From 1881 to 1973 the U.S. Life Saving Service and the U.S. Coast Guard operated a station at the head of the falls of the Ohio River to protect lives, property, and cargo. Two vessels survive from this era, the Belle of Louisville and the Major Andrew Broaddus . They represent the essence of the river life that led to the founding of Louisville. The Belle still plies the waters and the Broaddus is used as a docking ship. Its supply space and docking facilities are to be enlarged. Grant: $3,000.


A twenty-four-foot dugout canoe was recently found at the bottom of one of the lakes within the Lac du Flambeau Reservation, the preserve of the Chippewa tribe. It is, of course, much deteriorated, but it can be restored, exhibited, and studied. This particular dugout is one of the largest ever found in the area: it contains early-eighteenth-century metal tools, which indicates that it was in use during the critical early contacts between American Indians and Europeans. The site of the finding was near an island where the last great battle between the Sioux and the Chippewa reputedly took place. Grant: $6,000.
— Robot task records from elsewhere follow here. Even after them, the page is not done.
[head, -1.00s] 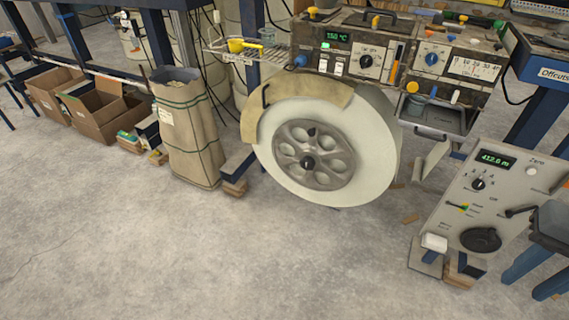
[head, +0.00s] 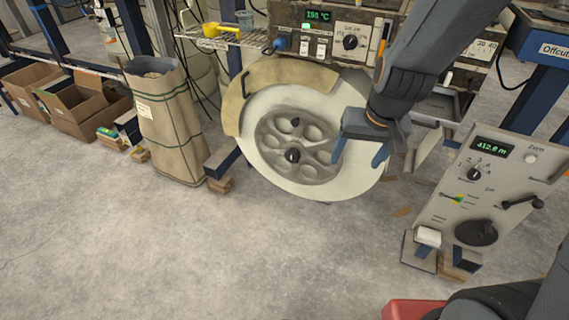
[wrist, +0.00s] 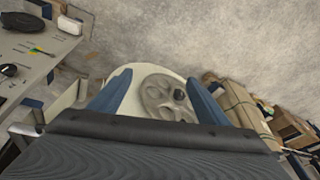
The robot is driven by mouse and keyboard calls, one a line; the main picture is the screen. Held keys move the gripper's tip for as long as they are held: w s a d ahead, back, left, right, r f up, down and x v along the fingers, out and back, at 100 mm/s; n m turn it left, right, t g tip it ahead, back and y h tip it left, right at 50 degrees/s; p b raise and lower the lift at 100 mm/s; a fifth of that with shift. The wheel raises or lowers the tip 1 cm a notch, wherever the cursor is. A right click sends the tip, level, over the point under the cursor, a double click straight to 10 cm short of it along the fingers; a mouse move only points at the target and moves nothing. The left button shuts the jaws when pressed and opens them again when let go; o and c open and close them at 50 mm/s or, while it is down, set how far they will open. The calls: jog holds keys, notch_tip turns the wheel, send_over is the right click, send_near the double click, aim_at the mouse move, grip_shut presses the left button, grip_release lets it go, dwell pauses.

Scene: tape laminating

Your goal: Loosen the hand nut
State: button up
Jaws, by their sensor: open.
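The hand nut (head: 293,156) is a small dark knob at the centre of the grey hub on the large white reel wheel (head: 262,170). In the wrist view the hand nut (wrist: 180,95) is a dark knob seen between my fingers, closer to the right one. A second dark knob (head: 295,122) sits higher on the hub in the head view. My gripper (head: 359,157) is open and empty. In the head view it hangs in front of the wheel's right side, right of the nut and apart from it. In the wrist view the blue fingers of my gripper (wrist: 157,95) are spread wide.
A tan curved guard (head: 237,98) covers the wheel's upper left. The control box (head: 293,18) stands above. A grey panel (head: 452,212) with a crank stands at right. A paper sack (head: 172,125) and cartons (head: 88,108) are at left. The floor in front is clear.

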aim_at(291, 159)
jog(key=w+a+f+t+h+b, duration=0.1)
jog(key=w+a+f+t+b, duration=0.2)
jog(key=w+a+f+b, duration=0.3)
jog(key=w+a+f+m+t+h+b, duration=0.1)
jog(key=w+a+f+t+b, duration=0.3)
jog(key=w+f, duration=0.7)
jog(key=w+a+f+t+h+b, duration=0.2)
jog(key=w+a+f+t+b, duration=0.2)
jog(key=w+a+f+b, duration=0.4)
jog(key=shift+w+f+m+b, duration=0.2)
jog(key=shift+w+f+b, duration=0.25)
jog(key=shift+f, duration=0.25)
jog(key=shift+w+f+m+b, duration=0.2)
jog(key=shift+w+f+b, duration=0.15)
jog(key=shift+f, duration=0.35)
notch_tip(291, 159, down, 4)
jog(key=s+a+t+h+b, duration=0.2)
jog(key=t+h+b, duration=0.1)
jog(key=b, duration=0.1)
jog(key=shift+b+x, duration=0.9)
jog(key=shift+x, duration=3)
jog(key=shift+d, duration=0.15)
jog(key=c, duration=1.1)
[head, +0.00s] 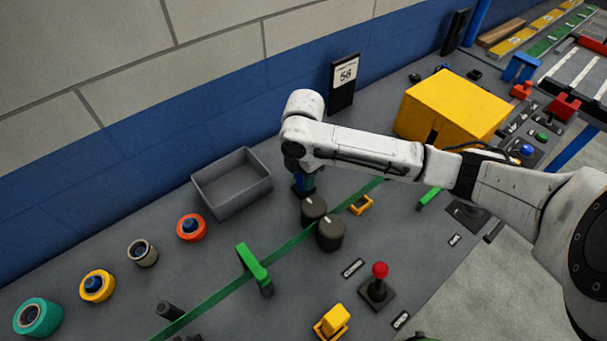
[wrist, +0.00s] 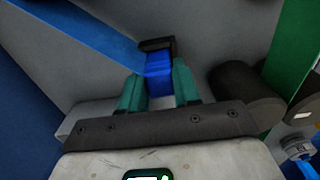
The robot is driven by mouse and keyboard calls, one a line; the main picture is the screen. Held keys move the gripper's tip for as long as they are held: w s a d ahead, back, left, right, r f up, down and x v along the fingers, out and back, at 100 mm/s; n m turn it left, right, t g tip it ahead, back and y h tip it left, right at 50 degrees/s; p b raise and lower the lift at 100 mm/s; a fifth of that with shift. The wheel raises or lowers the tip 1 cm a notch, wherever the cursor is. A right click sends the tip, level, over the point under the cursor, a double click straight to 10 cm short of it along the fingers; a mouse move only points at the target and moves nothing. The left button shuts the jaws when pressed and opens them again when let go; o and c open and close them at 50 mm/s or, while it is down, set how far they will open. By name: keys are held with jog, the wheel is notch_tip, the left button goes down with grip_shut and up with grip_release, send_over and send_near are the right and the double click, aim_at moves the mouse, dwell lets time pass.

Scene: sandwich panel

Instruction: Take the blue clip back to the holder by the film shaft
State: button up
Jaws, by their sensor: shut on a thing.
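My gripper (head: 304,180) points down at the middle of the panel, between the grey bin and the dark rollers. In the wrist view my gripper (wrist: 159,82) has its teal fingers shut on the blue clip (wrist: 158,67), one finger on each side. A dark block (wrist: 156,45) shows at the clip's far end; I cannot tell whether it is the holder or part of the clip. In the head view the clip is mostly hidden by my wrist. A dark roller (wrist: 238,80) stands just right of the fingers, apart from them.
A grey bin (head: 232,186) stands left of my gripper. Two dark rollers (head: 331,233) stand by the green film (head: 215,287), close in front. A green clip (head: 252,262) sits on the film.

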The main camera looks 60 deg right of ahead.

On September 10,1813, Comm. Oliver Hazard Perry defeated the British in the battle of Lake Erie. Perry’s flagship, the Niagara , is owned by the Pennsylvania Historical and Museum Commission. Its wooden frame, subjected to rain and snowfall, is in need of a resident shipwright to supervise continual repairs. The Niagara is the only earlynineteenth-century military brig of its class in America. Grant: $2,000.


The Chesapeake Bay Maritime Museum, which covers sixteen waterfront acres, will restore a free-black antebellum house that will be used “to interpret the history of the family that owned it and to show the importance of blacks in the Chesapeake Bay maritime community.” Grant: $5,000.